Written problem — Retype all of the listing exactly, passing over any picture you find.
::::::::
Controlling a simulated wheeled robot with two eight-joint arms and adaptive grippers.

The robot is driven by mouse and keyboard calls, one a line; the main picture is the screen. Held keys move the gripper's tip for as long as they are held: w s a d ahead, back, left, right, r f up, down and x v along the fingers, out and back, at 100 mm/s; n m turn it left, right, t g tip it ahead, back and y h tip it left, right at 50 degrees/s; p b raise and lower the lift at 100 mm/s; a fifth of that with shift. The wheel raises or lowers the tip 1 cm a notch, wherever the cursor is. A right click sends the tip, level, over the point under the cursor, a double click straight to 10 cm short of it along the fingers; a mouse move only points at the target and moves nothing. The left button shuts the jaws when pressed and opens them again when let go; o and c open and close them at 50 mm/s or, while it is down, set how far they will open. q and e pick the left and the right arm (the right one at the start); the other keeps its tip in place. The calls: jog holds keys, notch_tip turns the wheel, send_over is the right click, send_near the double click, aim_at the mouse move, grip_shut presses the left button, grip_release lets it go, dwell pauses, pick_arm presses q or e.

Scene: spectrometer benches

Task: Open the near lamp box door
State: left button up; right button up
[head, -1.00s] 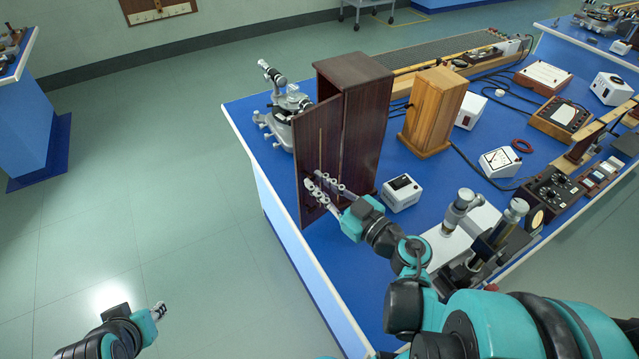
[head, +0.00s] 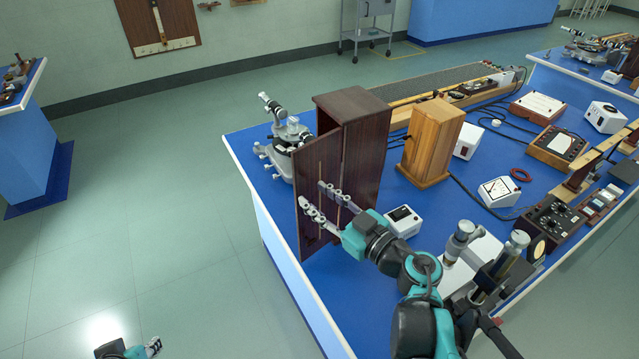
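The near lamp box (head: 364,160) is a tall dark wooden box near the table's left edge. Its door (head: 318,160), a dark panel with a thin pale vertical line, stands swung out to the left at a wide angle from the box's front corner. I cannot tell whether the fingertips touch the panel. My left gripper (head: 153,347) shows at the bottom left edge, away from the table; its finger state is too small to tell.
A metal spectrometer (head: 284,140) stands left of the box, behind the door. A lighter wooden box (head: 430,145) and a small white box (head: 403,221) stand to its right. A metal instrument (head: 465,245) is close to my right arm. The floor to the left is clear.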

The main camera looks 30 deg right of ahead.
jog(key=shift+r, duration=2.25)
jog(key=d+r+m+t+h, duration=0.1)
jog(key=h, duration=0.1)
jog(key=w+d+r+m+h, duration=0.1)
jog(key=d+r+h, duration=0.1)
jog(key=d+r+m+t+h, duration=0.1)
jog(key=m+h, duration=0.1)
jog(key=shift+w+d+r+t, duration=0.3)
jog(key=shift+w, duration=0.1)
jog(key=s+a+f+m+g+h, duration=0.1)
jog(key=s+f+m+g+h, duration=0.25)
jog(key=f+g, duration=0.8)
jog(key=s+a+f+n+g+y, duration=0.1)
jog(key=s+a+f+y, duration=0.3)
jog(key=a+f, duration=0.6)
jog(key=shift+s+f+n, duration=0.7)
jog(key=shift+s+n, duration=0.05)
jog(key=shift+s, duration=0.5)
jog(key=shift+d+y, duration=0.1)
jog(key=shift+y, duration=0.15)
::::::::
Result —
Controlling a simulated wheeled robot with two eight-joint arms and adaptive grippers.

The robot is driven by mouse and keyboard calls, one a line; the main picture is the screen. Held keys move the gripper's tip for as long as they are held: w s a d ahead, back, left, right, r f up, down and x v along the fingers, out and back, at 100 mm/s; n m turn it left, right, t g tip it ahead, back and y h tip it left, right at 50 degrees/s; p b raise and lower the lift at 100 mm/s; a fifth of that with shift. The wheel raises or lowers the tip 1 cm a notch, wherever the cursor is. A right click sends the tip, level, over the point under the cursor, a double click straight to 10 cm short of it along the fingers; a mouse move only points at the target and moves nothing. The left button shuts the jaws when pressed and opens them again when let go; o and c open and close them at 50 mm/s or, while it is down, set how far they will open. q and e pick the left and the right arm (the right one at the start); the other keeps its tip in place. The calls: jog holds keys, notch_tip turns the wheel, send_over is the right click, send_near the double click, aim_at the mouse move, grip_shut presses the left button, grip_release lets it go, dwell pauses, pick_arm presses q or e.

Scene: spectrometer benches

Task: Open the near lamp box door
State: left button up; right button up
[head, -1.00s] 
[head, +0.00s] 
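The near lamp box (head: 364,160) is a tall dark wooden box near the table's left edge. Its door (head: 318,160), a dark panel with a thin pale vertical line, stands swung out to the left at a wide angle from the box's front corner. I cannot tell whether the fingertips touch the panel. My left gripper (head: 153,347) shows at the bottom left edge, away from the table; its finger state is too small to tell.
A metal spectrometer (head: 284,140) stands left of the box, behind the door. A lighter wooden box (head: 430,145) and a small white box (head: 403,221) stand to its right. A metal instrument (head: 465,245) is close to my right arm. The floor to the left is clear.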

The main camera looks 30 deg right of ahead.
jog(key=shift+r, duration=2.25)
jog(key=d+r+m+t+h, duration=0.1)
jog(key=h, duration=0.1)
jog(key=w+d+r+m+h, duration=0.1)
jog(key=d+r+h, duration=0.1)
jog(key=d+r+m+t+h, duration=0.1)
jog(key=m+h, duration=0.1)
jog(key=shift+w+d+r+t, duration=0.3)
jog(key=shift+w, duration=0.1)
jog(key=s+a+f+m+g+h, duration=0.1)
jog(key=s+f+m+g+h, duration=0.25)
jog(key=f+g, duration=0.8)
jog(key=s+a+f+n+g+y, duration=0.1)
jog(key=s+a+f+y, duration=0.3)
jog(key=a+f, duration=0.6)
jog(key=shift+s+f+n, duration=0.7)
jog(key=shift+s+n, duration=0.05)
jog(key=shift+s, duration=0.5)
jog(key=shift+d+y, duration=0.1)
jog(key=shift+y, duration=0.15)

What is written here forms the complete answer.